I don’t think how much the booking entity (person, business, etc) can pay should enter into the equation. Any fee(s) a performer charges should be well thought out, taking into consideration their (the performers) time, energy, drive time, equipment set up time, etc. In other words, what is your time worth. I know that I have different fees for different types of shows. Coffee houses I’ll perform in for tips, $50, $75, or what they offer. I always ask the venue what they usually pay, before I give them my rate (their rate might be higher than mine). House concert is $100 – $200, depending on whether my show is one, or two hours. Weddings ? Well, it’s been many years since someone asked me to play one, but I used to charge $100 back in the 1970’s. Today’s charge (solo) would be $200 ($100 additional for each additional member I’d bring in to accompany me).
If I’m trying to get ‘into’ a venue and they seem stand-off’ish, I’ll offer to play for tips only so they can get a feel for my music. I’ve booked many good follow-up gigs this way.
Truth be told, I love to perform. Although at one time I didn’t need my music income, it has now become part of my way to pay bills. Just the same, I’ll play for free or very little just to play if no money is on the table.
From Ron Goad:
Music and Money?
It’s often an expensive hobby. Or vocation.
It’s often hard for excellent, award-winning performers to be taken seriously. Supply outweighs demand. Sometimes a cheap, lousy musician cleans up.
Fairness and showbiz….not a common mix, but that’s always something to weigh.
For a transaction to take place, both sides give something.
Musicians who stand firmly on a dollar figure tend to spend a lot of nights at home. Do they watch TV with dignity and honor and pride?
Flexible excellent musicians sometimes enjoy poetic justice when they take a freebie gig that leads to a lucrative one elsewhere. Of course good musicians deserve good pay. But that’s not often reality.
I got my first paying gig in 1956, singing “The Ballad of Davy Crockett” and a few other tunes. I rubbed and rattled those quarters together and liked the sound!
When my wedding band Nightmusic plays, I tend to be paid at least $250. I charge one dollar to perform and $249 to wear a tux.
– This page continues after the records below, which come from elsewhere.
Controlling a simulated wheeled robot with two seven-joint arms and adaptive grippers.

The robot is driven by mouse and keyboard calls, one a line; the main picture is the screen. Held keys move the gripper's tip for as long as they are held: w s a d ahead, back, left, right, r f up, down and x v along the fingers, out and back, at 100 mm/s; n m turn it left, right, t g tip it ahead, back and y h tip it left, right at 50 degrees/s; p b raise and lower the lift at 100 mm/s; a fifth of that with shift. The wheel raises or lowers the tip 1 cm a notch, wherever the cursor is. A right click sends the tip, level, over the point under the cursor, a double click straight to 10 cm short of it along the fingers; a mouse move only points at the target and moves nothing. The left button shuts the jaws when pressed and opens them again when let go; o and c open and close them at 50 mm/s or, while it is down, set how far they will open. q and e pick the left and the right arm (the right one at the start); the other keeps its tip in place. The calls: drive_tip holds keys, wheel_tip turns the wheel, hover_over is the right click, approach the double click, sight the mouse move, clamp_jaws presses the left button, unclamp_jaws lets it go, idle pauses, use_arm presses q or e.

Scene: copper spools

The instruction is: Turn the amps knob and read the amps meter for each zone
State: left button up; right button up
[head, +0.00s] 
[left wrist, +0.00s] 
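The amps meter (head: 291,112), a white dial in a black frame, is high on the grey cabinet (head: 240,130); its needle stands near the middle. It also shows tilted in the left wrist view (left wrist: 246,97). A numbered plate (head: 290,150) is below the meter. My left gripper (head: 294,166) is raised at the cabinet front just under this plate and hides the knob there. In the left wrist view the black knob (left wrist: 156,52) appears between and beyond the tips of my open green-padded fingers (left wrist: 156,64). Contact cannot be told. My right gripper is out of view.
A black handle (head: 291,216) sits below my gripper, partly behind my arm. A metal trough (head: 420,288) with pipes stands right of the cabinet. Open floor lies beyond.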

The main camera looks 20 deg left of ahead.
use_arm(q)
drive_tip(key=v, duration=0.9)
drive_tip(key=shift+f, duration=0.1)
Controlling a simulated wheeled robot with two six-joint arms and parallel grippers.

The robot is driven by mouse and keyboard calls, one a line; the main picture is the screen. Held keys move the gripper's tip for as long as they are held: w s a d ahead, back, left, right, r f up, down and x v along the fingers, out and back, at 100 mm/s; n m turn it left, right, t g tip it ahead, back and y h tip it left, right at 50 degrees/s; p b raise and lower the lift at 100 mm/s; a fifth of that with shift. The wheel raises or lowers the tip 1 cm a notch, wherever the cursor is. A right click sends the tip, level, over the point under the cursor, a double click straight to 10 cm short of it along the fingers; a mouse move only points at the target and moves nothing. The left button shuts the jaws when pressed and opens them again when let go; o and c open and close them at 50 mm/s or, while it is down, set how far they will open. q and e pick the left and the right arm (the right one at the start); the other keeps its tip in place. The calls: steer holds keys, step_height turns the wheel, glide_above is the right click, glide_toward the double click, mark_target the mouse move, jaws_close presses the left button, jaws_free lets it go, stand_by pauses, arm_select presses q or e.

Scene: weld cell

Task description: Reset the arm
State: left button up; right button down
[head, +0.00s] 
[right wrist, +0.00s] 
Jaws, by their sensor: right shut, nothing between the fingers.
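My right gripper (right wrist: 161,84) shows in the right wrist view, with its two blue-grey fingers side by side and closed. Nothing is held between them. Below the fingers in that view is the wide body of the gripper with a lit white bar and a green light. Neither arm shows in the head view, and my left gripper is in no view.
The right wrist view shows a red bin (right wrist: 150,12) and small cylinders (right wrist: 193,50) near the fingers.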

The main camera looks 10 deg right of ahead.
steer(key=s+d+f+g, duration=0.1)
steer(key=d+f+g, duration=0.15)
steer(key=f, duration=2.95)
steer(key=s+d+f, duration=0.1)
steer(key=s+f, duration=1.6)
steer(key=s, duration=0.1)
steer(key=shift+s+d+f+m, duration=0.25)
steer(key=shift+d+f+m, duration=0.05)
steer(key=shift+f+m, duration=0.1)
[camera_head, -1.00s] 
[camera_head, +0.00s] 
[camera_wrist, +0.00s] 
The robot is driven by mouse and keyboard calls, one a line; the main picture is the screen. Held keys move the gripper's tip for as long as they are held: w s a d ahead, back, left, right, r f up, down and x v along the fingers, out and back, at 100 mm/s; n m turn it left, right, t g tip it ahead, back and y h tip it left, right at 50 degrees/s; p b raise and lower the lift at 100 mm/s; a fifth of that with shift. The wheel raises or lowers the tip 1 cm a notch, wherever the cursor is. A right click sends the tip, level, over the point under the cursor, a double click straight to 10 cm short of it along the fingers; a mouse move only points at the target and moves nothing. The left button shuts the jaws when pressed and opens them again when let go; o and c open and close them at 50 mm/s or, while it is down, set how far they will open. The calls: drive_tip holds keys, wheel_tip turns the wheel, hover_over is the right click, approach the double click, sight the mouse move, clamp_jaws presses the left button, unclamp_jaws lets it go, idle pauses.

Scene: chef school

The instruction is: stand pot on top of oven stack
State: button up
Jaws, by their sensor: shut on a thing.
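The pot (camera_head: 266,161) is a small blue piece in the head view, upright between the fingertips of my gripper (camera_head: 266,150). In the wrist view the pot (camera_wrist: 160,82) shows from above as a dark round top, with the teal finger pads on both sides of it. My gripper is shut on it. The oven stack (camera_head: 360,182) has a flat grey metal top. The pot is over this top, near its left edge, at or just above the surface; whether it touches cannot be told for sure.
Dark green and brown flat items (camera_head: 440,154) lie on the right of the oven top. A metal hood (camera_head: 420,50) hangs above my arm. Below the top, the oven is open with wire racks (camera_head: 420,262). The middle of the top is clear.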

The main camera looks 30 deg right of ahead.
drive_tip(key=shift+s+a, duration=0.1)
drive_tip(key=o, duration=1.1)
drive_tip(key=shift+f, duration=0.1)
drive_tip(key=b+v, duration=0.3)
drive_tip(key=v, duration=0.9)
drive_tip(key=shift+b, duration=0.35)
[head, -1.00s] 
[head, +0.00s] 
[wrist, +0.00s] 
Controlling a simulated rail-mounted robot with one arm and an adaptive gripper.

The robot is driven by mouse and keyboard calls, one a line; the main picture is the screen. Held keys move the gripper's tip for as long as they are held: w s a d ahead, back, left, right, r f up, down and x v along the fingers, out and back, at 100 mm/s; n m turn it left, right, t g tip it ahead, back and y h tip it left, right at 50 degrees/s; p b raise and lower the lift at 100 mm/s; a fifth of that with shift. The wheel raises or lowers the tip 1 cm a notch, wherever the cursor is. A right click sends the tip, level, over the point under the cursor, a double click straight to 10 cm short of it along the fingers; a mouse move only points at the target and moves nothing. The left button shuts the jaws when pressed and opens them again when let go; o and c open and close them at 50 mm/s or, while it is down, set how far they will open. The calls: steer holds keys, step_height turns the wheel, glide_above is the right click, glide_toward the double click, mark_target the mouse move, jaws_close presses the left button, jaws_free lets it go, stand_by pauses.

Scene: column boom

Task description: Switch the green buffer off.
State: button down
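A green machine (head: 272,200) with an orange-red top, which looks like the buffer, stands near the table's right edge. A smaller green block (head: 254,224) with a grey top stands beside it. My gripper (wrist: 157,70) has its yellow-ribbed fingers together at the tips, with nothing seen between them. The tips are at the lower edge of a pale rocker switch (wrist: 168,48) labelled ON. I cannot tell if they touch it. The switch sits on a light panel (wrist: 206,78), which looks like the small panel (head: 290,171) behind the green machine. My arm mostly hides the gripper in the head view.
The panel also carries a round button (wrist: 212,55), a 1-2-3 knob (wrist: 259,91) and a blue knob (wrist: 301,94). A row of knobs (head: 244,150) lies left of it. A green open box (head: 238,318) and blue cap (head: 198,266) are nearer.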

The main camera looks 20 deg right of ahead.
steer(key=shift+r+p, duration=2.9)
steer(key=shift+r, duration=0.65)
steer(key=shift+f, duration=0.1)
Sometimes each member makes up to $400. Sometimes we spend money to do a benefit. Since ’83 I’ve probably done 700 tux gigs with that band alone, and I’m still the new guy in the quintet. It’s a great band, and all five of us have superior subs. That’s why this band works.
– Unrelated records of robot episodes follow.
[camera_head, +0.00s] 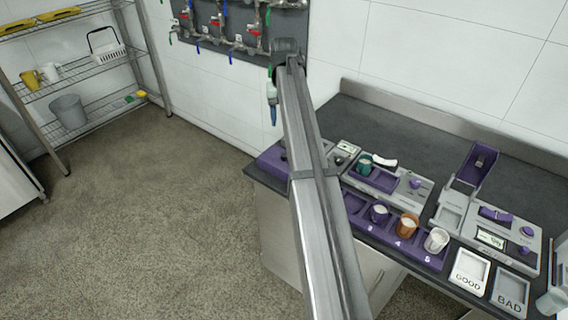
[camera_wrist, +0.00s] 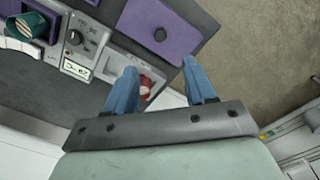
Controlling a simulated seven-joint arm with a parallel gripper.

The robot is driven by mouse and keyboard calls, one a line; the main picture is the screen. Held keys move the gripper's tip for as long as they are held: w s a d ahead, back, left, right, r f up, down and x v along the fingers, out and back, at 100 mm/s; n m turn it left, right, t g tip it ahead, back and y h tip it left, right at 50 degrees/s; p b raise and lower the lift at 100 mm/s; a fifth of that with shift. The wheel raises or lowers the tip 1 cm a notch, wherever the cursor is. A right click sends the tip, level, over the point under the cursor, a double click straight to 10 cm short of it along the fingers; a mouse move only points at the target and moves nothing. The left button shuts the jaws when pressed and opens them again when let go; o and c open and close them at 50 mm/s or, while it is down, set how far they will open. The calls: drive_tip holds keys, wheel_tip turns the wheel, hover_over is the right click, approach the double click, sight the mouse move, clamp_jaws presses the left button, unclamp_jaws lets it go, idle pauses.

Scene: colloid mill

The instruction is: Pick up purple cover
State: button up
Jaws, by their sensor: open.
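In the head view a purple piece (camera_head: 271,160) at the counter's left end seems to be the same cover, partly hidden by my arm. My gripper (camera_wrist: 159,66) has two blue fingers spread apart with nothing held between them. In the head view my gripper (camera_head: 273,113) hangs above the counter's left end.
A grey device with a dial and display (camera_wrist: 78,68) sits left of the cover. A small red-and-white round part (camera_wrist: 145,87) shows beside the left finger. A purple rack (camera_head: 430,256) holds several cups along the counter front. The floor (camera_head: 160,210) at left is clear.

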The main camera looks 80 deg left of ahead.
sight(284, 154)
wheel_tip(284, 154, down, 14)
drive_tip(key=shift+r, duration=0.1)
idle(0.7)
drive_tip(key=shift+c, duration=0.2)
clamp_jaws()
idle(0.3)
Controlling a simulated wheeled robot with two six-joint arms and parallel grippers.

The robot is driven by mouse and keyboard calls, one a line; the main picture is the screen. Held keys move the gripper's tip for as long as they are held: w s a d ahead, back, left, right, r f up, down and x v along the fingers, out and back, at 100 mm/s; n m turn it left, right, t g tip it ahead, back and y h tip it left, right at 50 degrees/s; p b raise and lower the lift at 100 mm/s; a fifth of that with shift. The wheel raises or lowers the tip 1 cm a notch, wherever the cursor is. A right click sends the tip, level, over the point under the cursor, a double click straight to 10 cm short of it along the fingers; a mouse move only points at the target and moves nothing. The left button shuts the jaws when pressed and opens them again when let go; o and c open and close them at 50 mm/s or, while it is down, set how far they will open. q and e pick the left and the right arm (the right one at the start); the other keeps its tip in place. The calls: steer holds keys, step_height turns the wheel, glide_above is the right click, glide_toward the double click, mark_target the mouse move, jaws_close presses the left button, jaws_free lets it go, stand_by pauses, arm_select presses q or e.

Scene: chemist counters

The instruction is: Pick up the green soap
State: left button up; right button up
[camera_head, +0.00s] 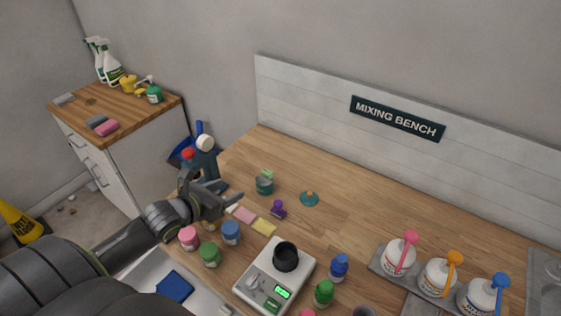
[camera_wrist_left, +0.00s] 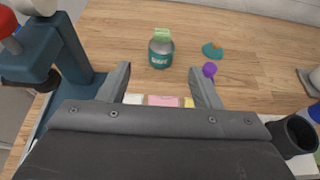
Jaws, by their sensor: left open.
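A pale green piece (camera_head: 267,173), which looks like a soap bar, sticks up from the mouth of a teal jar (camera_head: 264,187) on the wooden bench. In the left wrist view, the green piece (camera_wrist_left: 162,34) and the labelled jar (camera_wrist_left: 160,58) stand upright beyond the fingertips. Part of the piece is hidden inside the jar. My left gripper (camera_head: 229,203) is open and empty, to the left of the jar. In its wrist view, its spread fingers (camera_wrist_left: 160,80) point toward the jar without touching it. My right gripper is not in view.
A blue stand (camera_head: 203,166) is beside my left gripper. Scales (camera_head: 262,288) and several small bottles are nearer. Bench behind the jar is clear.

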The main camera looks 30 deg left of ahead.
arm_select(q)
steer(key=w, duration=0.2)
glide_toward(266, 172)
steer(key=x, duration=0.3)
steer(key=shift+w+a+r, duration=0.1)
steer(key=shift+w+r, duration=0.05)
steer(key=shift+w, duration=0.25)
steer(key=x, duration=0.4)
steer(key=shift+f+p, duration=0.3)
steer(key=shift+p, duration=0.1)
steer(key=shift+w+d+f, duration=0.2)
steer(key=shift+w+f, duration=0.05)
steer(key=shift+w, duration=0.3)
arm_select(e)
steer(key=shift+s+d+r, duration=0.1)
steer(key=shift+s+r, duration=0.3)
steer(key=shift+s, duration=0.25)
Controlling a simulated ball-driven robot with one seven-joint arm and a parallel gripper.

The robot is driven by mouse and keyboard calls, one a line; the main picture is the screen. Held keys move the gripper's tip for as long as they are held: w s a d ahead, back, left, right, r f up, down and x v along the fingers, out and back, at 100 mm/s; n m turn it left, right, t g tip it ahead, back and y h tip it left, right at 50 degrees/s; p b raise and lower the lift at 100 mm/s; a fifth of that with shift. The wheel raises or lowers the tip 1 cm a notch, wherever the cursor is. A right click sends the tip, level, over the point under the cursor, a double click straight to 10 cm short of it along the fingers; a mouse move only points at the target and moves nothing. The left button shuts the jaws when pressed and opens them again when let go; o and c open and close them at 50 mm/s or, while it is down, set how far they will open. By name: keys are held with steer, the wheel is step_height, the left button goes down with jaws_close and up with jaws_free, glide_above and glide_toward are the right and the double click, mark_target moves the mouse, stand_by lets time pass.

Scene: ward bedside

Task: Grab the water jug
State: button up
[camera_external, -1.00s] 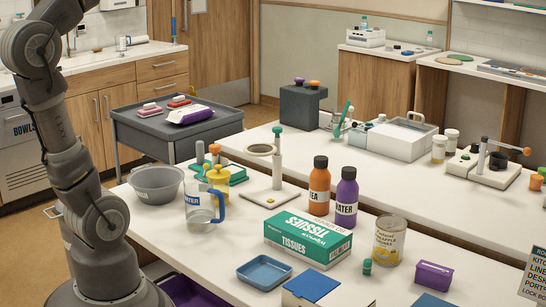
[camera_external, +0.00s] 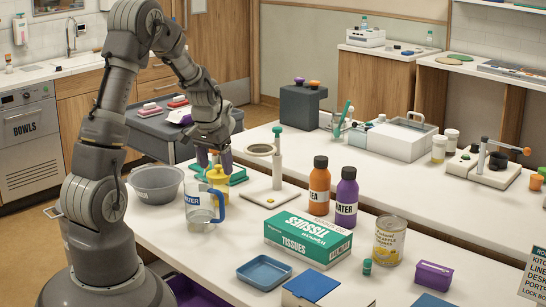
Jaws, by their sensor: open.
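The water jug (camera_external: 198,212) is a clear jug with a blue handle and a partly readable label on its front. It stands upright on the white table, left of the tissue box. My gripper (camera_external: 214,161) is open and points down, above and behind the jug, close to a yellow item (camera_external: 217,180). The gripper looks empty and apart from the jug.
A grey bowl (camera_external: 157,184) stands left of the jug. A white board with a post (camera_external: 277,175) is to the right. An orange bottle (camera_external: 319,188), a purple bottle (camera_external: 346,200) and a green tissue box (camera_external: 308,239) stand further right.

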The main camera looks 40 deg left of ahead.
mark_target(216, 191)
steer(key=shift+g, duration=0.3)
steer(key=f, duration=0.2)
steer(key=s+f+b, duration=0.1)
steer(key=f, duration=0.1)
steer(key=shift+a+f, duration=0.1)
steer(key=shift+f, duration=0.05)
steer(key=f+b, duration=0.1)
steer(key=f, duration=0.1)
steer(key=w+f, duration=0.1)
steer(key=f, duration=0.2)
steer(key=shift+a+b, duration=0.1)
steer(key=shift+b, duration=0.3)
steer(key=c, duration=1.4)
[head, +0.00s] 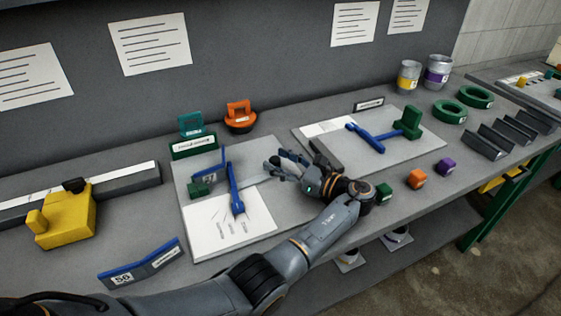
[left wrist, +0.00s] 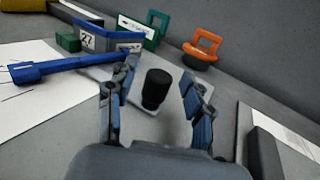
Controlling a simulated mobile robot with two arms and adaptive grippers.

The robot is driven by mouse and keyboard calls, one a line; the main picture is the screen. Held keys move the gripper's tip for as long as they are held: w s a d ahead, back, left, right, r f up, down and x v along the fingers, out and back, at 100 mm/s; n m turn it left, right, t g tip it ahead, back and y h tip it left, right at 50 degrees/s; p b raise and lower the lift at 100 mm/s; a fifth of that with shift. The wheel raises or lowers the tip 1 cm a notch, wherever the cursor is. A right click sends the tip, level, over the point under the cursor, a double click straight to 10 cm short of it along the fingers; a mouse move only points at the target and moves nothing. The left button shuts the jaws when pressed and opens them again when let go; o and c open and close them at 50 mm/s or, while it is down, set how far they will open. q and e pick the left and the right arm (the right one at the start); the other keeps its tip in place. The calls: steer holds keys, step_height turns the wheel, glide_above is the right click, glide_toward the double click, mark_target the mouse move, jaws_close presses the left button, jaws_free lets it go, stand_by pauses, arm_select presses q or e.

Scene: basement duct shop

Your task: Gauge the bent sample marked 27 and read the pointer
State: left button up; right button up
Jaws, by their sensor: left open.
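The bent sample marked 27 (head: 209,178) is a blue-grey angled strip standing on the left gauge board (head: 262,213), beside a small green block (head: 199,190). It also shows in the left wrist view (left wrist: 110,40). The blue pointer (head: 237,193) lies just right of the sample, its lower end over a white sheet with marks (head: 215,233). I cannot tell whether pointer and sample touch. My left gripper (head: 279,163) is open at the board's right side. In the left wrist view, a black knob (left wrist: 156,90) on a grey plate stands between its open fingers (left wrist: 160,76). My right gripper is out of view.
A bent sample marked 56 (head: 142,266) lies at the front left, near a yellow block tool (head: 64,218). An orange-handled tool (head: 240,117) stands behind. A second gauge board (head: 385,158) is on the right.

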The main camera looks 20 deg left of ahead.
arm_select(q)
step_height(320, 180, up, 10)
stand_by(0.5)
Any time a restaurateur shells out a Ben Franklin, that venue must sell a lot of food and drinks.
Management and labor have to have a symbiotic relationship.
I feel good sometimes about being underpaid. I am not a practical man.
Ideally we find some venues that are our homes away from home, and we don’t wear out our welcome…easier said than done.
A heck of a lot of people are swamping the wineries now….that seems to be a good new source of gigs, but the conditions vary like the weather. Wineries, like the other venues, sometimes can’t tell a good musician from a bad one, but they can tell a cheap one from an expensive one. If the listeners don’t complain, the mediocre musicians do the gig, locking out the topnotch ones who sometimes cut off their own noses…..It’s a beast.
From Rick:
One of the tricky questions to ask is “what are they able to pay?” For close friends and relatives you may have an idea of their level of income and what they might be able to afford. I always try to take this into consideration.
The second aspect is from my own business plan point of view. How much am I trying to make this year from music? That gives me an idea of what I need to make each month, each week, each gig. Balancing those two pieces is often difficult. So the third piece I consider is how many gigs I might get from doing this one. If I see this as an opportunity to expand my business, then I can charge less. If this is a one shot deal, then I need to charge more, even risking not doing the gig.
Unfortunately, no hard and fast formula for figuring it out. Mostly a gut feeling and a lot of discussion.